Scotiabank’s projections were cheerier, though they included international operations, not just Canadian. For the bank, the high profits bode well for the future.

"Our leading indicators point to ongoing gains in global car sales amid a slow, but enduring economic expansion," says Carlos Gomes, Scotiabank's senior economist and auto industry specialist in a press release.

And despite tough times in Western Europe, Gomes says, “most indicators, especially from the world's two largest economies, point to some recent acceleration in the pace of economic activity, a development which is supportive of further gains in vehicle sales and earnings over the coming year.”

Those rosy prospects have the CAW asking the federal and provincial governments to hold their shares in General Motors.

"The enormous personal and corporate tax revenues paid by a revitalized auto industry and the tens of thousands of auto assembly and parts workers in Canada, mean that this investment has already paid dividends for Ontario workers and taxpayers,” says Lewenza.

“The government did step up to the plate, both federally and provincially, to help the Big Three when the recession hit, and I think that was the right thing to do,” says Horwath. “Having said that, we have to get something back for that investment, if you will.”

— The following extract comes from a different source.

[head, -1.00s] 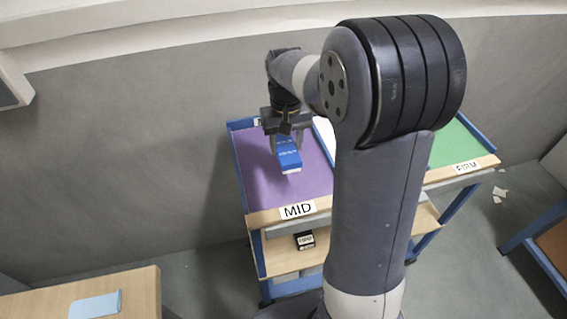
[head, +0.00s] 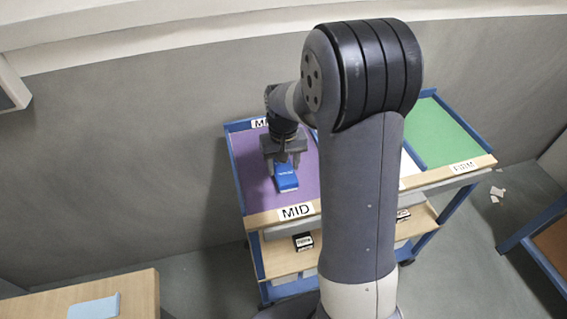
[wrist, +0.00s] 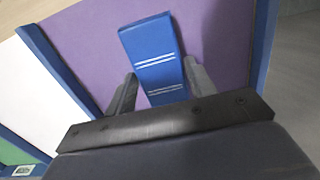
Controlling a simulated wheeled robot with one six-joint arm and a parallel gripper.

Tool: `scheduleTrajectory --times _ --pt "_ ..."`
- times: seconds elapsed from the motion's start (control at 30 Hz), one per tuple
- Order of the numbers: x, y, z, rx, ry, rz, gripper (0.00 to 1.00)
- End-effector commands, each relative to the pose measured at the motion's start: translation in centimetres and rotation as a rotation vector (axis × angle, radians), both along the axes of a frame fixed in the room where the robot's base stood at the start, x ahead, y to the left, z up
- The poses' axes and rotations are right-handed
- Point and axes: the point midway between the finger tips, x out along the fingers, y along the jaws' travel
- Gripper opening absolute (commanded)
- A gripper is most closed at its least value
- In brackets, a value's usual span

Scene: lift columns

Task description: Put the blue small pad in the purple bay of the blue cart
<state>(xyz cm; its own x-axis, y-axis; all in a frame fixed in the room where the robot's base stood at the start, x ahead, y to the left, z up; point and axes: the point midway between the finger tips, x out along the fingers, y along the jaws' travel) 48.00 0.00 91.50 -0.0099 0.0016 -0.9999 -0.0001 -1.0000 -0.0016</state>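The blue small pad (head: 286,179) lies flat on the purple bay (head: 252,185) of the blue cart (head: 229,126), in the bay's right half. It also shows in the wrist view (wrist: 152,50), with white stripes across it. My gripper (head: 284,170) is right above the pad, with its fingers (wrist: 160,68) on either side of it. In the wrist view the fingers stand apart with a narrow gap to each side of the pad, so the gripper is open. My arm hides the cart's middle.
The cart's green bay (head: 440,135) is at the right, marked FIRM; the purple bay's front label (head: 295,211) reads MID. A blue divider (wrist: 55,65) edges the purple bay. A wooden table (head: 140,295) with a light blue pad (head: 95,307) is at lower left.

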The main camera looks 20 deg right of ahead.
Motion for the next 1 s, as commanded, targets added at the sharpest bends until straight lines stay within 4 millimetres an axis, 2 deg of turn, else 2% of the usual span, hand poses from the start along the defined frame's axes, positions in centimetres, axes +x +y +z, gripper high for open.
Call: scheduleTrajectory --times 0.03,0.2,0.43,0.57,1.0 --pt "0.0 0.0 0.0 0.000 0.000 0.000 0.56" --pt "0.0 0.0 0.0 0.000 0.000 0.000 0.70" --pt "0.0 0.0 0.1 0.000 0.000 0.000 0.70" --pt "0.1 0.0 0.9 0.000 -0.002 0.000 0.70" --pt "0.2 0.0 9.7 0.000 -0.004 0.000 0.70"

The CAW’s auto policy document, called "Re-thinking Canada's Auto Industry: A Policy Vision to Escape the Race to the Bottom" insisted the government retain its shares, and even examine the possibility of creating a state-owned manufacturing company. 

“Whether it likes it or not, the Ontario government is clearly in the auto business, and has to be,” muses Lewenza. “This industry's presence in Ontario is too important to Ontario's economic and fiscal health for government not to play a central role.”